Photo of David Davis David Davis Conservative, Haltemprice and Howden

To ask the Chancellor of the Exchequer, what criteria HM Revenue and Customs use to decide whether individual Loan Charge settlement discussions can continue past the 30 September settlement deadline.

Photo of David Davis David Davis Conservative, Haltemprice and Howden

To ask the Chancellor of the Exchequer, how many people subject to the Loan Charge were offered settlements (a) four weeks, (b) three weeks, (c) two weeks, (d) one week and (e) less than one week before the 30 September settlement deadline.

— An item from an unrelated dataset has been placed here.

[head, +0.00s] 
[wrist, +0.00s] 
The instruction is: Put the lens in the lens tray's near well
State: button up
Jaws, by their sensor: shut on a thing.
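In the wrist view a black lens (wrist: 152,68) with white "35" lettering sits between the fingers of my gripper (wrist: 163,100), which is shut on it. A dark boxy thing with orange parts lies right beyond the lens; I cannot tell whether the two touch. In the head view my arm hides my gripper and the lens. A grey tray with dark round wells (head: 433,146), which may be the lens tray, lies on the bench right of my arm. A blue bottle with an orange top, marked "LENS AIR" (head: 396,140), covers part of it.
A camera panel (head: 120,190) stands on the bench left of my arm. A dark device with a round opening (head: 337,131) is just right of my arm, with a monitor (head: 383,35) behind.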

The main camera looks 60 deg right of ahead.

Photo of Jesse Norman Jesse Norman The Financial Secretary to the Treasury

At the time of the independent review of the Loan Charge, about 12,000 employers and individuals had the opportunity to avoid the Loan Charge by concluding settlements, having provided all the relevant information to HMRC by 5 April 2019. Early indications are that as at 2 October about 60 percent of these taxpayers have either settled, informed HMRC that they had instead decided to report and pay the Loan Charge, or have been taken out of scope of the Loan Charge following the Government’s changes in response to the independent review.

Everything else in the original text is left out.